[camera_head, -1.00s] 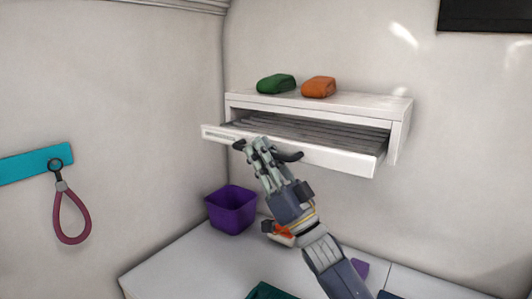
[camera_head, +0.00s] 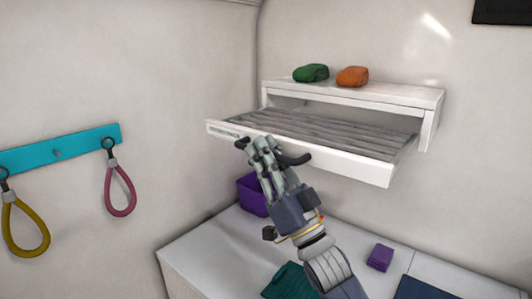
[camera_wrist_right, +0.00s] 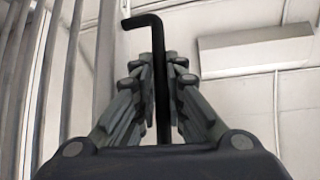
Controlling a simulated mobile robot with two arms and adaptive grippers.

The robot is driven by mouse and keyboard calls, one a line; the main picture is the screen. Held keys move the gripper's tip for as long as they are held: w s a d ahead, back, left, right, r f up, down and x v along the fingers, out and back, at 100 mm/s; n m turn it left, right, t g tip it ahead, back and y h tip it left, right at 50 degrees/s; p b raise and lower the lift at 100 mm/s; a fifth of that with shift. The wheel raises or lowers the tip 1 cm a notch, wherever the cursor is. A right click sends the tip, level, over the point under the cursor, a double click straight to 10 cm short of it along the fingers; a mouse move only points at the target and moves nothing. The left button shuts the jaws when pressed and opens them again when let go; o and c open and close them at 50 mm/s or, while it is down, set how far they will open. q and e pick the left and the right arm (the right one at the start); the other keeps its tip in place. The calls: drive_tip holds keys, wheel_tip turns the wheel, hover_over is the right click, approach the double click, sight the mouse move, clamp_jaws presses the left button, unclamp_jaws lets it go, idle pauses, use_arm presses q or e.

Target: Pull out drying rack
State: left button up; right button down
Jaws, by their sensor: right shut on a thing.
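The white drying rack (camera_head: 350,162) is a slatted drawer in a white wall-mounted housing (camera_head: 395,95). It stands well out of the housing, its grey slats showing. My right gripper (camera_head: 258,150) is at the rack's front panel, left of its middle, shut on the dark handle (camera_head: 296,159). In the right wrist view, the black handle bar (camera_wrist_right: 158,70) runs between the two fingers, with the slats at the left. The fingers hide part of the handle. My left gripper is not in view.
A green bundle (camera_head: 311,73) and an orange bundle (camera_head: 352,76) lie on the housing. Below is a white counter (camera_head: 215,245) with a purple bin (camera_head: 252,195), a purple block (camera_head: 380,257) and a teal cloth (camera_head: 290,281). Loops hang from a teal wall strip (camera_head: 70,148) at left.

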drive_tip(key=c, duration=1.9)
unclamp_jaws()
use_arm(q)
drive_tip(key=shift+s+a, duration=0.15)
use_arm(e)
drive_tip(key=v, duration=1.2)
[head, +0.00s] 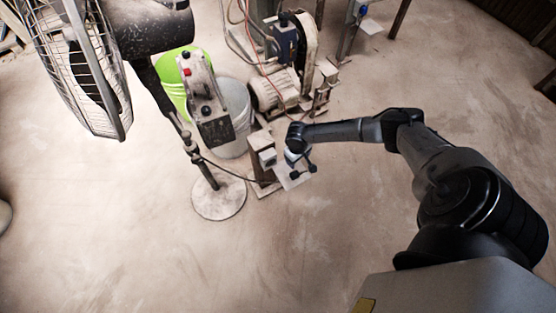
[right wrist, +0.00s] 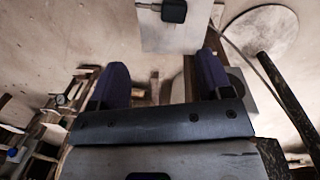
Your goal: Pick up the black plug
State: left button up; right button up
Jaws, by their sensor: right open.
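The black plug (right wrist: 174,10) lies on a pale plate (right wrist: 172,38) at the top edge of the right wrist view. A short metal piece sticks out on its left side. My right gripper (right wrist: 160,68) is open and empty. Its two dark blue fingers point toward the plate, and the plug is past the fingertips, slightly right of their middle. In the head view, the right gripper (head: 302,169) is over the small stand with the pale plate (head: 290,184). I cannot tell the plug apart from the dark fingers there. My left gripper is out of view.
Behind are a grey bucket (head: 233,112), a green bucket (head: 172,75) and a motor (head: 274,90). A fan (head: 85,70) is upper left. The front floor is clear.

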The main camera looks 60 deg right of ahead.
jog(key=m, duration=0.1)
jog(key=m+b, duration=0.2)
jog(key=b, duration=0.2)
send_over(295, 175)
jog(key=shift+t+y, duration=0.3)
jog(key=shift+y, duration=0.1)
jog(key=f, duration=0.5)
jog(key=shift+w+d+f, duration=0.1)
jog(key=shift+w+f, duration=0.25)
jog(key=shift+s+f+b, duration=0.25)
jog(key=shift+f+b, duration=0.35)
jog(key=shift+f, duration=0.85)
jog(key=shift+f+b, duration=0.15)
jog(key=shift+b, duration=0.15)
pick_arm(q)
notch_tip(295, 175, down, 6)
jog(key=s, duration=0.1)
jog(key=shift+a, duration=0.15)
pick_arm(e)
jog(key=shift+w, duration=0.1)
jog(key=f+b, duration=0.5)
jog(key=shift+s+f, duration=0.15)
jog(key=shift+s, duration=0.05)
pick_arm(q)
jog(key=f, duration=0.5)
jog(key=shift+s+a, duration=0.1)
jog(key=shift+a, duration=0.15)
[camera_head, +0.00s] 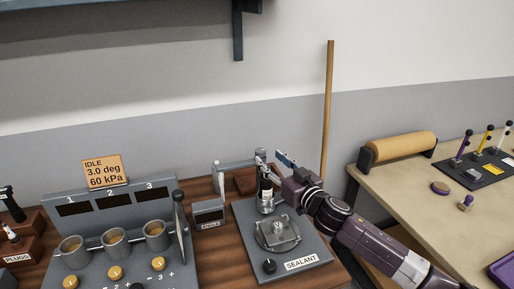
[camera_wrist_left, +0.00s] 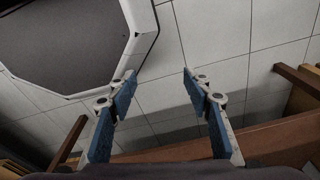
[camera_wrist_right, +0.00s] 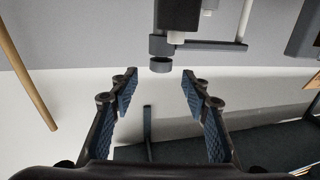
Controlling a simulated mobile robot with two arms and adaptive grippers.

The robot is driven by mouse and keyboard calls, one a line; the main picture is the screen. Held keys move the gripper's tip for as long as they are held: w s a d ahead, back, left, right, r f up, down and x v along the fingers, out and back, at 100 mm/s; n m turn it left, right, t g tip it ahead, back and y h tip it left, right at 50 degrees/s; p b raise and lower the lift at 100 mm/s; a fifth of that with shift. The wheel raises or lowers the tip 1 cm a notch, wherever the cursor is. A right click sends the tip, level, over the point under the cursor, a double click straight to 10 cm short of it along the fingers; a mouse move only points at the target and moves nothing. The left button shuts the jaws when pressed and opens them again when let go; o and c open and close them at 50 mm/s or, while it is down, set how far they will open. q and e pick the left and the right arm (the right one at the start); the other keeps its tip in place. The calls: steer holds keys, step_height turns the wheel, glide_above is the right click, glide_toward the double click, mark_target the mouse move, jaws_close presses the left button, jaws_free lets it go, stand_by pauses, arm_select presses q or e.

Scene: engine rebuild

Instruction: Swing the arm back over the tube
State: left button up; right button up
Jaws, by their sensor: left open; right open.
= = = =
• Direction: Pictures stay out. Repeat only the lines from the beginning of the data through the line that has "State: left button up; right button down".

• Solution for this exercise:
[camera_head, -1.00s] 
[camera_head, +0.00s] 
[camera_wrist_right, +0.00s] 
Controlling a simulated mobile robot with two arms and adaptive grippers.

The robot is driven by mouse and keyboard calls, one a line; the main picture is the screen. Held keys move the gripper's tip for as long as they are held: w s a d ahead, back, left, right, r f up, down and x v along the fingers, out and back, at 100 mm/s; n m turn it left, right, t g tip it ahead, back and y h tip it left, right at 50 degrees/s; p b raise and lower the lift at 100 mm/s; a fifth of that with shift. The wheel raises or lowers the tip 1 cm a notch, wherever the cursor is. A right click sends the tip, level, over the point under the cursor, a double click straight to 10 cm short of it along the fingers; a mouse move only points at the target and moves nothing. The left button shuts the jaws when pressed and opens them again when let go; o and c open and close them at 50 mm/s or, while it is down, set how far they will open. q and e pick the left and the right arm (the right one at the start); the other keeps its tip in place. The calls: drive_tip holds keys, wheel_tip turns the wheel, hover_over is the right click, approach the double click, sight the mouse move, clamp_jaws presses the left button, unclamp_jaws lets it go, idle pauses, use_arm presses q or e.

Target: Pull out drying rack
State: left button up; right button down

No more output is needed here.